─── Data in this exercise

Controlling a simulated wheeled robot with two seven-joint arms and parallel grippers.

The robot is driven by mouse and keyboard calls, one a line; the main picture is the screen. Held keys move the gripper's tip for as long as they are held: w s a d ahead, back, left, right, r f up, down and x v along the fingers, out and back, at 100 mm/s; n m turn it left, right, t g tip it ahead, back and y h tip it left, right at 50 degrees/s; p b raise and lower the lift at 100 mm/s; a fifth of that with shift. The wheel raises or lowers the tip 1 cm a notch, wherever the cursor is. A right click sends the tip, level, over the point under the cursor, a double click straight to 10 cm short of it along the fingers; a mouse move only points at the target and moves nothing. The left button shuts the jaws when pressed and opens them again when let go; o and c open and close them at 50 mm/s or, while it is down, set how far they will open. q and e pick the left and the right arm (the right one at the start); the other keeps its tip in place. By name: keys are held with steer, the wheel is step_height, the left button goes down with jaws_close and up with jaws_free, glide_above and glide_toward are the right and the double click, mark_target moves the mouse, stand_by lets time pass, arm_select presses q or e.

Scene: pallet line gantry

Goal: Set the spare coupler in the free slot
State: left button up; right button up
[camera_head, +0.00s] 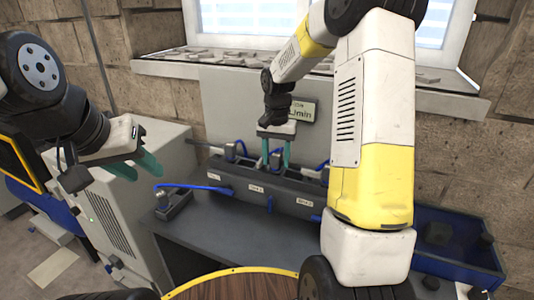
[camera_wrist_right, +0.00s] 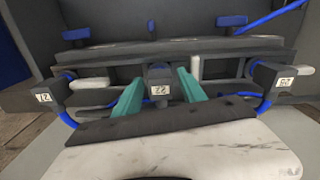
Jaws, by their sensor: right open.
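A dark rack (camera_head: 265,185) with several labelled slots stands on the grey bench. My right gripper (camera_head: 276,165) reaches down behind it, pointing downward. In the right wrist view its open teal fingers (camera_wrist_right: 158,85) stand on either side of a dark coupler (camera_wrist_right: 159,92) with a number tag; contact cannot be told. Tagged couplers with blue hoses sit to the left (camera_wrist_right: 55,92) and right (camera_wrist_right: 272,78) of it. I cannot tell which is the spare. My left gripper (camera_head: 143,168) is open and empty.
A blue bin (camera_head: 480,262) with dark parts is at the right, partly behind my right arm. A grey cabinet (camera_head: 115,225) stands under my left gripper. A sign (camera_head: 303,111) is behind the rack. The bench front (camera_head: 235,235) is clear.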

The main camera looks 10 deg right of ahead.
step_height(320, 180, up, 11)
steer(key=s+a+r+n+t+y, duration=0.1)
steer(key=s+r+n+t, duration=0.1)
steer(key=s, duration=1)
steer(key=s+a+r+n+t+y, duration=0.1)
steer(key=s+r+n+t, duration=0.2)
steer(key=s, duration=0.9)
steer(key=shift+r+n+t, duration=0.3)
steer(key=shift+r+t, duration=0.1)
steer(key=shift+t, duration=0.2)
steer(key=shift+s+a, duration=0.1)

──────
─── Data in this exercise

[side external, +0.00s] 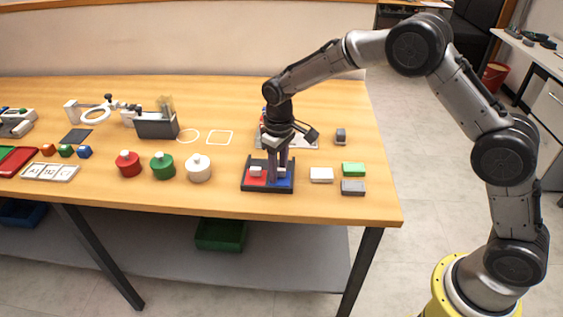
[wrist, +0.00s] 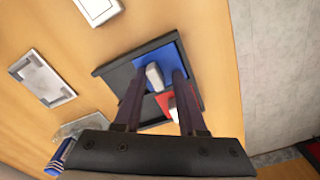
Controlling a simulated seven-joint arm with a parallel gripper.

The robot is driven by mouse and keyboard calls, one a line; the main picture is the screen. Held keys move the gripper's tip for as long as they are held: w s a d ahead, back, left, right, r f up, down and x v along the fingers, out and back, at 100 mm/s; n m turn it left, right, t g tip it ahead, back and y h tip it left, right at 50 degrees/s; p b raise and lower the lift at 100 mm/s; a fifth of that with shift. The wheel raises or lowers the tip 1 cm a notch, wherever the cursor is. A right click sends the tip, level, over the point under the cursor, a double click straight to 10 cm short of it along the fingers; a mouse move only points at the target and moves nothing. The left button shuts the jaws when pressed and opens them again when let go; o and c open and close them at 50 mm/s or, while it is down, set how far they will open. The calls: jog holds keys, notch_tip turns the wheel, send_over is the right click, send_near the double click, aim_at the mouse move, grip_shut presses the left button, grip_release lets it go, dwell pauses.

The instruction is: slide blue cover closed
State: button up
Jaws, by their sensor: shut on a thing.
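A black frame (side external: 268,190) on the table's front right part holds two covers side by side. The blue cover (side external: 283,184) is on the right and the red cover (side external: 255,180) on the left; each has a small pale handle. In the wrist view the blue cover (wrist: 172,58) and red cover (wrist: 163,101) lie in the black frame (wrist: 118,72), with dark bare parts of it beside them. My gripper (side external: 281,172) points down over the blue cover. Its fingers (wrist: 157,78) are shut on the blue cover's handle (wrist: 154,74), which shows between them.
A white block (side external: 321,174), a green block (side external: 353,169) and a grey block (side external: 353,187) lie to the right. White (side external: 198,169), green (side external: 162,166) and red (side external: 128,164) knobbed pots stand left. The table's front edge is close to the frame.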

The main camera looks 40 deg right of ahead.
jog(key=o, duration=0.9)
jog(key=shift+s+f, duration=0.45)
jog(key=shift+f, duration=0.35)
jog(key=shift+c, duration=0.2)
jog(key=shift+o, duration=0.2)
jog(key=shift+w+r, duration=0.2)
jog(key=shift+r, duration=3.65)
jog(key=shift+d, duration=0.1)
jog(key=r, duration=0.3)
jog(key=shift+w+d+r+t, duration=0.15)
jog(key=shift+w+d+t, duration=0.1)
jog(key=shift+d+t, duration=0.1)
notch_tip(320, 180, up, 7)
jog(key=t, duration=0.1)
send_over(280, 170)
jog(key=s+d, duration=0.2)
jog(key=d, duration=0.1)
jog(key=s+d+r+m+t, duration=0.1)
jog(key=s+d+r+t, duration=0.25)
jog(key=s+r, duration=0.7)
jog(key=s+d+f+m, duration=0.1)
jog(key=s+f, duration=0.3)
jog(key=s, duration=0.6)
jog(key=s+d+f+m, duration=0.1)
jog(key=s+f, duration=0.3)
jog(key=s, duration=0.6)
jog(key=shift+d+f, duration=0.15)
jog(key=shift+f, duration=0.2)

──────
─── Data in this exercise

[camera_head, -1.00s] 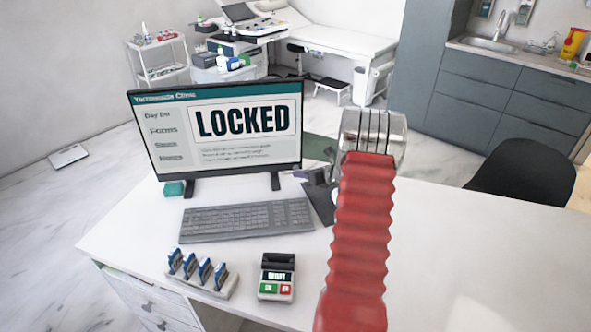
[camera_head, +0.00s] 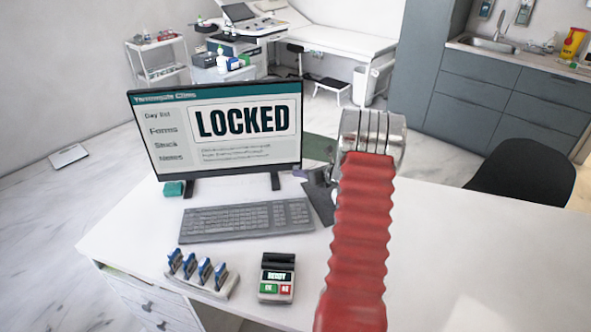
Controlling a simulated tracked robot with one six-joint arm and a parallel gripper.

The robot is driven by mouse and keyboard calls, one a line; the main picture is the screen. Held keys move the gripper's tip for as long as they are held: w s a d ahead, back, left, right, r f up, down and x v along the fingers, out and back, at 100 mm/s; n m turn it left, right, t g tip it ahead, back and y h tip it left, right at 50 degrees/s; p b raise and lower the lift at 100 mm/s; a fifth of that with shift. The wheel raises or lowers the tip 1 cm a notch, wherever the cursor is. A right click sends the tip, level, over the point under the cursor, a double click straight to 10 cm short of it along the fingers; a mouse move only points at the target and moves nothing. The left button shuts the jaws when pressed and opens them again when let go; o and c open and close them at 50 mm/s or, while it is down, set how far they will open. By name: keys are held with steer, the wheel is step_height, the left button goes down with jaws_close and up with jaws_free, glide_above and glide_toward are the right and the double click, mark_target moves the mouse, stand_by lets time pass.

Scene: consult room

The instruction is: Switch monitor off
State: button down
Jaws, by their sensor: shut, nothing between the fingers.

──────

■ **What this task involves**: Which lines of the data above contain "simulated"? Copy each one.

■ **Solution**:
Controlling a simulated wheeled robot with two seven-joint arms and parallel grippers.
Controlling a simulated seven-joint arm with a parallel gripper.
Controlling a simulated tracked robot with one six-joint arm and a parallel gripper.

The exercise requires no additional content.